Given task ▸ Could you give the data below again, exactly and completely?

Material provided ▸
****************************************
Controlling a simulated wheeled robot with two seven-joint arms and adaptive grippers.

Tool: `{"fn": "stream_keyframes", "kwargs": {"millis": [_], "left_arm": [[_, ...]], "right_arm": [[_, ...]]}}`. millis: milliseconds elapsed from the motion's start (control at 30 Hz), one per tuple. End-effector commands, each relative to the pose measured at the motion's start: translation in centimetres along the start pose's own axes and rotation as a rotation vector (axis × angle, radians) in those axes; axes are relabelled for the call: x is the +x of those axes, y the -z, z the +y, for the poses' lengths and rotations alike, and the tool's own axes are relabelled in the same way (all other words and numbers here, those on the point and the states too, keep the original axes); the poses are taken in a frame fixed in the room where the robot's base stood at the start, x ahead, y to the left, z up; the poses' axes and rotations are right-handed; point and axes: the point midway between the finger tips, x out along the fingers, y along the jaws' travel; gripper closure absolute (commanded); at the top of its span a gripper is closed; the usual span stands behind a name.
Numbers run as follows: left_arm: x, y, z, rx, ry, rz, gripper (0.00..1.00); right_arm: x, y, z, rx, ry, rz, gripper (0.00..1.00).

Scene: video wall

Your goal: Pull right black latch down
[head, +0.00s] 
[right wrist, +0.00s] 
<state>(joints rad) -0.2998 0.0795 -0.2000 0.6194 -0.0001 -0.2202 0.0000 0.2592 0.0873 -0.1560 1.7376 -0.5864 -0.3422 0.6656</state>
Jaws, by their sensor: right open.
****************************************
Written answer ▸
Controlling a simulated wheeled robot with two seven-joint arms and adaptive grippers.

Tool: `{"fn": "stream_keyframes", "kwargs": {"millis": [_], "left_arm": [[_, ...]], "right_arm": [[_, ...]]}}`. millis: milliseconds elapsed from the motion's start (control at 30 Hz), one per tuple. End-effector commands, each relative to the pose measured at the motion's start: translation in centimetres along the start pose's own axes and rotation as a rotation vector (axis × angle, radians) in those axes; axes are relabelled for the call: x is the +x of those axes, y the -z, z the +y, for the poses' lengths and rotations alike, and the tool's own axes are relabelled in the same way (all other words and numbers here, those on the point and the states too, keep the original axes); the poses are taken in a frame fixed in the room where the robot's base stood at the start, x ahead, y to the left, z up; the poses' axes and rotations are right-handed; point and axes: the point midway between the finger tips, x out along the fingers, y along the jaws' travel; gripper closure absolute (commanded); at the top of its span a gripper is closed; the usual span stands behind a name.
Numbers run as follows: left_arm: x, y, z, rx, ry, rz, gripper (0.00..1.00); right_arm: x, y, z, rx, ry, rz, gripper (0.00..1.00).

Scene: video wall

Your goal: Pull right black latch down
[head, +0.00s] 
[right wrist, +0.00s] 
<state>(joints rad) -0.2998 0.0795 -0.2000 0.6194 -0.0001 -0.2202 0.0000 0.2592 0.0873 -0.1560 1.7376 -0.5864 -0.3422 0.6656</state>
Jaws, by their sensor: right open.

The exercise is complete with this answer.